None of this is surprising. During the 2022 election cycle, Traci accepted over $1.2 million from the corporate landlord lobby and powerful real estate interests, including Douglas Emmett, Kilroy Realty and the California Apartment Association. Real estate investment trust Douglas Emmett funneled a whopping $566,000 to Traci through an independent expenditure committee formed by the LA Police Protective League. The company’s outsized contribution came under heavy scrutiny as a likely attempt to buy political favors because they had been struggling to avoid basic building and fire safety codes demanded by former Councilmember Mike Bonin. Two fires have broken out at Barrington Plaza, a Douglas Emmett apartment complex where the company refused to install sprinklers. The building has 712 rent-stabilized units, 577 of which are occupied by residents. The 2013 and 2020 blazes killed a 19-year-old man and injured 21 people, including a 3-month-old baby and 2-year-old girl. As one displaced tenant put it, “They should have put sprinklers in after the 2013 fire . . . The landlords don’t care.”

In May of 2023, with Traci Park firmly entrenched as their landlord puppet, Douglas Emmett announced plans to evict all tenants at Barrington Plaza, one of the largest mass evictions in LA history.
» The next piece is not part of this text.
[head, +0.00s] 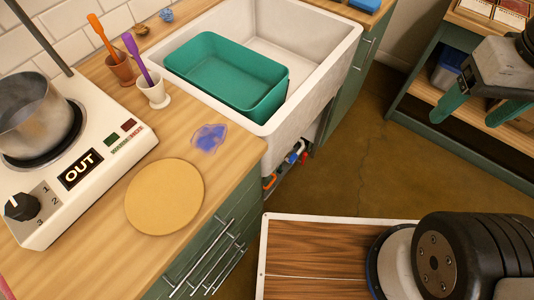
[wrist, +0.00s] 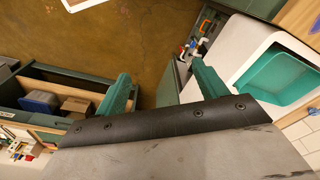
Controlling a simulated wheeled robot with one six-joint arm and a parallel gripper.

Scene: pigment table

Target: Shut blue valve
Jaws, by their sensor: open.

The company relied on a faulty use of the Ellis Act, citing the need to install sprinklers as the basis for their mass eviction. After all, a multi-billion dollar company would rather pay the fine for violating the Ellis Act if it means they can reopen the building with jacked-up rents. But the Barrington Plaza tenants are fighting back – they will not go quietly.  On June 12, 2023, they filed suit to stop the mass eviction and displacement.
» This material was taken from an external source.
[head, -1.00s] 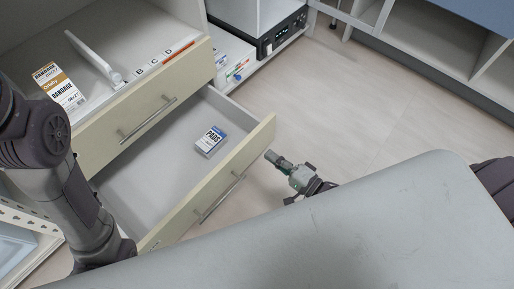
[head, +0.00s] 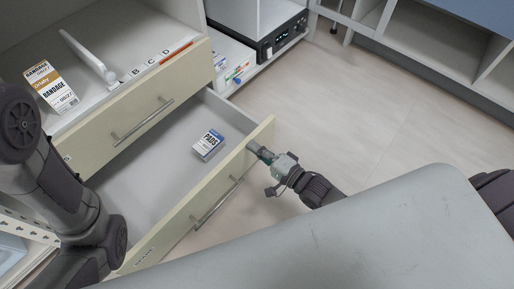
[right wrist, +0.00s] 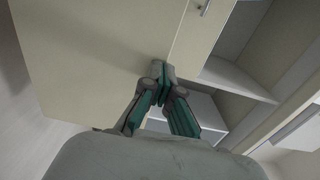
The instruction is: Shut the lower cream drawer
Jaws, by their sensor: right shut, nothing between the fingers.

Another $300,000 came courtesy of Kilroy Realty, one of the leading funders of the recall against Democratic Governor Gavin Newsom. At least one of Traci’s major real estate donors, Texas-based Turnkey Holdings, is facing a class action lawsuit for not refunding its customers. Traci found another major backer in the California Apartment Association, which contributed $265,000 to her campaign. According to a special investigation from the Housing is a Human Right Campaign, the CAA has spent millions upon millions in lobbying against renter protections. 

During her City Council campaign, Traci met frequently with affluent westsiders serving on homeowners associations and neighborhood councils, but rarely made time for the majority of CD11 constituents struggling to make ends meet. And in October 2022, she refused to show up for a debate at the only public housing project in CD11, Mar Vista Gardens.